The glycemic index (GI) measures carbohydrates based on how much they raise blood sugar levels after eating. As previously described, processed foods tend to land higher on the glycemic index scale, since they are rapidly digested and raise blood sugar. Low-GI foods are slowly digested and absorbed, better controlling appetite and hunger. These foods offer a steady rise in blood sugar. The particular ingredients used and the way they’re processed in the preparation of bread determine how it’s metabolized in the body.

Sourdough, for example, is made with lactic acid and wild yeast, resulting in low simple sugars and high lactic acid content. This type of bread has a low glycemic index compared to other varieties of breads.

5. Foods Labeled “Natural” Are More Healthy

Cut out carbs,” “fat makes you fat,” “gluten-free for weight loss.” All misleading claims made in the media in order to increase sales and dupe consumers.

The term “natural” is merely another misleading claim stamped on food products to make more money. You’d think by seeing this term on a packaged item, you would feel confident in buying a product free of artificial ingredients and GMOs.

But the United States Department of Agriculture doesn’t even have a definition for the word, “natural,” which gives companies the go-ahead to put it on their products without any rules or regulations attached. This indicates that “natural” products are allowed to contain antibiotics, growth hormones, chemicals and even GMOs. No inspections are conducted at the time of slaughter for meats and producers are not required to be ‘certified’ in order to label their products “natural.” Even the FDA has yet to clarify whether or not the term “natural” addresses the use of pesticides, thermal technologies, pasteurization or irradiation.

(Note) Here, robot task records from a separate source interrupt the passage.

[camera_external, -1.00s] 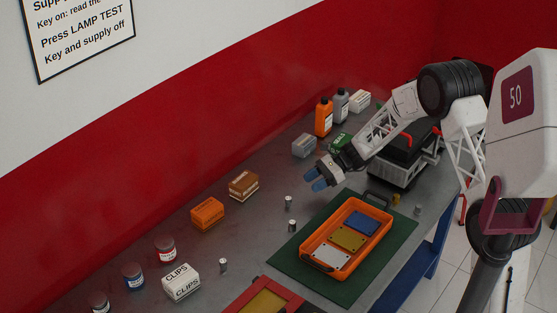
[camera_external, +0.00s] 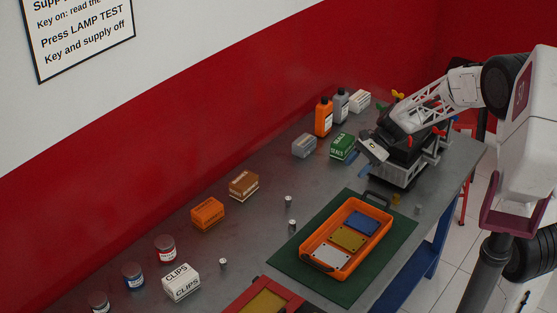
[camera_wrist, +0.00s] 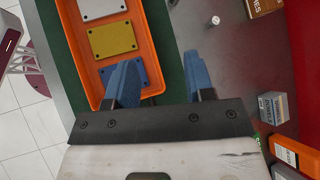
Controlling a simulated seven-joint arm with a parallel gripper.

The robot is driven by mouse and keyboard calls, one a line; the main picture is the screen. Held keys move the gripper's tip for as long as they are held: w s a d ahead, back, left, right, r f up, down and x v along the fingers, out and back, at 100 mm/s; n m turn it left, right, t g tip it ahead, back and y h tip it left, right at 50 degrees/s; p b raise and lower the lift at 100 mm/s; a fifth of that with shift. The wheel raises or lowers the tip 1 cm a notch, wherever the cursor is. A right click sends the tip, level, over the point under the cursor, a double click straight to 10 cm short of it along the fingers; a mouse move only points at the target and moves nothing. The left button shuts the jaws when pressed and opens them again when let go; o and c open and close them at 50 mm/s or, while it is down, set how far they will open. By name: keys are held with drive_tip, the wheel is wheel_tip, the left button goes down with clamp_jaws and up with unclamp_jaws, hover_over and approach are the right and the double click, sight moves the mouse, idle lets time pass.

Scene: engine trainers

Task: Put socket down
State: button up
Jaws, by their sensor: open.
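Small silver cylinders that look like sockets stand on the grey bench: one (camera_external: 288,201) and another (camera_external: 292,226) left of the green mat, and a third (camera_external: 223,264) nearer the front. One silver cylinder also shows in the wrist view (camera_wrist: 215,20). I cannot tell which one the task means. My gripper (camera_external: 364,171) is above the bench beside the black engine trainer, behind the orange tray. In the wrist view my gripper (camera_wrist: 160,80) has its blue fingers apart, with nothing between them. It is well away from the silver cylinders on the left.
An orange tray (camera_external: 381,226) with white, yellow and blue plates lies on the green mat (camera_external: 400,242). The engine trainer (camera_external: 402,172) stands at the right. Boxes, including a green one (camera_external: 343,146), and bottles line the back.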

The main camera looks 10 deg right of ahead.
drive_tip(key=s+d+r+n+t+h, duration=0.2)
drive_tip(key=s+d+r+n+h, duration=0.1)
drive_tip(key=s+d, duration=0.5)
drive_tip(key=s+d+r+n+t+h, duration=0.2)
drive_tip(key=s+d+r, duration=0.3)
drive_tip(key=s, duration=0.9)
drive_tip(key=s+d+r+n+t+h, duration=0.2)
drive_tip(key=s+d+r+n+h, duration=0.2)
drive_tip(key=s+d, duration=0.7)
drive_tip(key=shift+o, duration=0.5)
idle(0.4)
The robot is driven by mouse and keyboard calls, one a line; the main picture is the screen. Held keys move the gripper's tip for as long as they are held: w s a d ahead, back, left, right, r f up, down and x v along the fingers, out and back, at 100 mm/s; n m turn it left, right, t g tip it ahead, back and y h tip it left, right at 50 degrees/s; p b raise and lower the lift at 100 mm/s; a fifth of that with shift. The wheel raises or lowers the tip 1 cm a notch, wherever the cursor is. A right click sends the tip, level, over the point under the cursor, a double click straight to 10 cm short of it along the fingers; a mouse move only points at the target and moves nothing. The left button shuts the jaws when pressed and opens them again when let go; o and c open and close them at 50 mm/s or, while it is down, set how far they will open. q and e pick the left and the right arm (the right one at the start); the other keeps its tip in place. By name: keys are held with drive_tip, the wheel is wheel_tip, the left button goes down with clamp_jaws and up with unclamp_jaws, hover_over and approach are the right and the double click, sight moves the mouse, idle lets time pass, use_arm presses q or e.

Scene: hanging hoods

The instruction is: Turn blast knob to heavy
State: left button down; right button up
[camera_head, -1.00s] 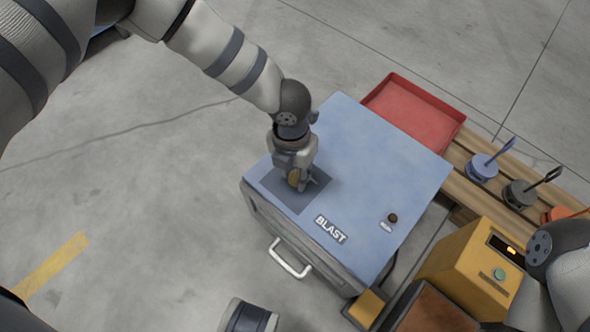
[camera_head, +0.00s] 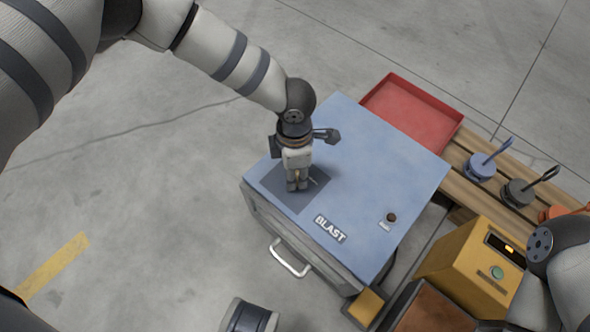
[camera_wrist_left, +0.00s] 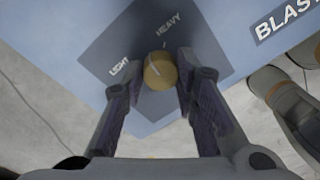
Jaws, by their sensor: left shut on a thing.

Do you think there’s a difference between “natural” and “all-natural?” Not a chance. It’s just another hoax for manufacturers to make more money and have people believe they’re buying a healthier product than what it really is.

Instead of choosing “natural” packaged items at the store, choose “organic.”

Organic production practices focus on renewable resources, conservation of soil and water, and avoid most synthetic materials like pesticides and antibiotics.

Unlike “natural” foods, organic foods are backed by standards that farmers are required to follow in order to have their products and produce considered “organic.” These standards include: soil and water quality, pest control, livestock practices, and rules for food additives.

This term “organic” is actively regulated by the USDA and ensures that they are made without pesticides, growth hormones, synthetic fertilizers and antibiotics.

So, when choosing between two products at the grocery store, go for organic! Organic foods are more controlled and have additional policies in place allowing them to use the term. An even better way to avoid confusion with labels is to choose whole foods instead of packaged items.